# TASK GOAL
Reproduce precisely the lines of the listing below, starting with the line that contains "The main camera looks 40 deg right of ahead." and stopping after the line that contains "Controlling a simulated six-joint"; include nothing else.

▬▬▬▬▬▬

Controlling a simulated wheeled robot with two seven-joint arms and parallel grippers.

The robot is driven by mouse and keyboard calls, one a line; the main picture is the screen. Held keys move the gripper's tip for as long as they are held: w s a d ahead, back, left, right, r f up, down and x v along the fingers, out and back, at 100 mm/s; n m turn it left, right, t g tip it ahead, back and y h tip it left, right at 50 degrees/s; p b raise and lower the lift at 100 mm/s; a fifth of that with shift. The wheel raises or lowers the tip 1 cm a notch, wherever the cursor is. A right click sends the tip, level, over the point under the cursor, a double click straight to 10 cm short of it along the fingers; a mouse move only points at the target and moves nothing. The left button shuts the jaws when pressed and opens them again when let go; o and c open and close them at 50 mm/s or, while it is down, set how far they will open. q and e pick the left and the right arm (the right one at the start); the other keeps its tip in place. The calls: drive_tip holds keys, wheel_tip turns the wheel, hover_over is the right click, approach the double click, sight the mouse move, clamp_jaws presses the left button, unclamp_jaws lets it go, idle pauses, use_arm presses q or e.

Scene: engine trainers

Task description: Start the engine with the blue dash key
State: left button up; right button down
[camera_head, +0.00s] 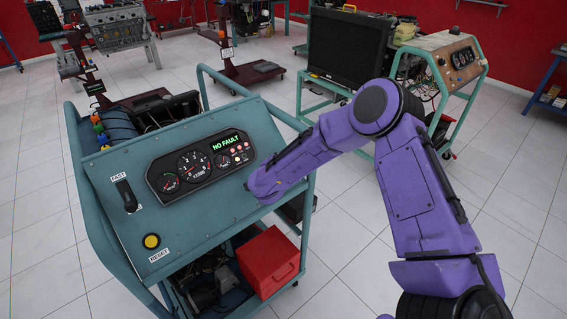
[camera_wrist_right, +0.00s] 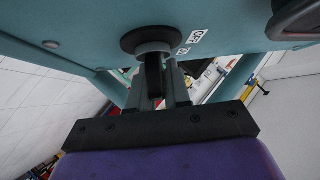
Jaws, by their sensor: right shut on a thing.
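The teal engine trainer's panel (camera_head: 215,210) faces me in the head view, with a dial cluster (camera_head: 200,163) whose green display reads NO FAULT. In the right wrist view, a round black and grey key switch (camera_wrist_right: 150,42) sits on the panel, with an OFF label beside it. My right gripper (camera_wrist_right: 160,82) is at this switch, its fingers shut on a dark upright piece (camera_wrist_right: 153,72), seemingly the key's head; no blue shows on it. The piece meets the switch collar. In the head view my purple wrist hides the switch and the fingers. My left gripper is out of view.
A FAST lever (camera_head: 127,195) and a yellow RESET button (camera_head: 152,241) are on the panel's left side. A red box (camera_head: 268,262) sits on the trainer's lower shelf. Another trainer with a black radiator (camera_head: 347,47) stands behind. Tiled floor at right is clear.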

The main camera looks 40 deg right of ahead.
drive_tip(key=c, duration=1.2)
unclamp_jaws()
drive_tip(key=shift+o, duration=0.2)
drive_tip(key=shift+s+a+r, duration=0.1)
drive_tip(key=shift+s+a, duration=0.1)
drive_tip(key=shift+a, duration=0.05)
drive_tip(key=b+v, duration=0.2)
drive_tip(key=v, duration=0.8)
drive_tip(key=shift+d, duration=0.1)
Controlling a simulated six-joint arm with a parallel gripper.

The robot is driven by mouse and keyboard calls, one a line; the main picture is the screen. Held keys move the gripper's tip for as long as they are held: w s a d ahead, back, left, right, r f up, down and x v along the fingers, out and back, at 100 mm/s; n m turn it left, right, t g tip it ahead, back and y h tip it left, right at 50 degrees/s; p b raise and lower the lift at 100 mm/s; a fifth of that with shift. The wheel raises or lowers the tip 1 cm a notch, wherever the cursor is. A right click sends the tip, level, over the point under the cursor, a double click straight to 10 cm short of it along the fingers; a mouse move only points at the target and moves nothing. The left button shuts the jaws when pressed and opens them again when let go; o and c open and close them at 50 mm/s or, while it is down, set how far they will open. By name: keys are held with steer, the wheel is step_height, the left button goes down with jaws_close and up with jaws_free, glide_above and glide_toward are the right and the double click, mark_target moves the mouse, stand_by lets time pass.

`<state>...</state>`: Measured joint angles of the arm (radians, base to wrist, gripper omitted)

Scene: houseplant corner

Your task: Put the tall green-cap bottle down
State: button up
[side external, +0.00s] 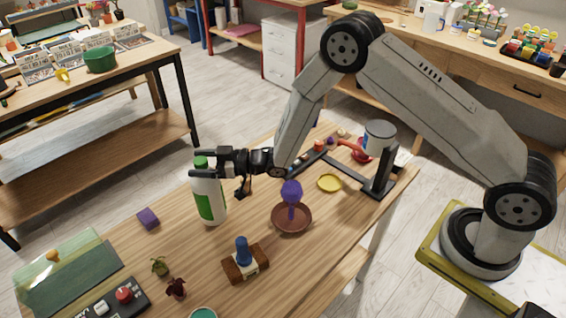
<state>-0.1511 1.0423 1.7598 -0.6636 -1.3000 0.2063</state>
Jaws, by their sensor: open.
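The tall green-cap bottle (211,203) is white with a green label and a green cap. It is upright on the wooden table (185,247), with its base apparently on the tabletop. My gripper (204,164) is open at the bottle's cap and neck, its fingers pointing left. One finger is behind the cap and the other crosses the neck in front. I cannot tell whether either finger touches the bottle.
A purple block (148,218) lies left of the bottle. A terracotta saucer (292,226) with a purple object, and a brown block (233,267) with a blue knob, are to the right. Small plants (176,288) and a red-button box (125,296) are at the front left.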

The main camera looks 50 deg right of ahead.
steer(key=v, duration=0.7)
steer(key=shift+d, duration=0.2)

▬▬▬▬▬▬

# CORRECT RESPONSE
The main camera looks 40 deg right of ahead.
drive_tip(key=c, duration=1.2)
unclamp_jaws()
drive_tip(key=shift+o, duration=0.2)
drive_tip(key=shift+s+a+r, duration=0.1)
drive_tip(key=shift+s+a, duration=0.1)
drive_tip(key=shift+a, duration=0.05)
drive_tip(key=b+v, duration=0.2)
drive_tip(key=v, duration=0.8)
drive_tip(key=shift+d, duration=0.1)
Controlling a simulated six-joint arm with a parallel gripper.

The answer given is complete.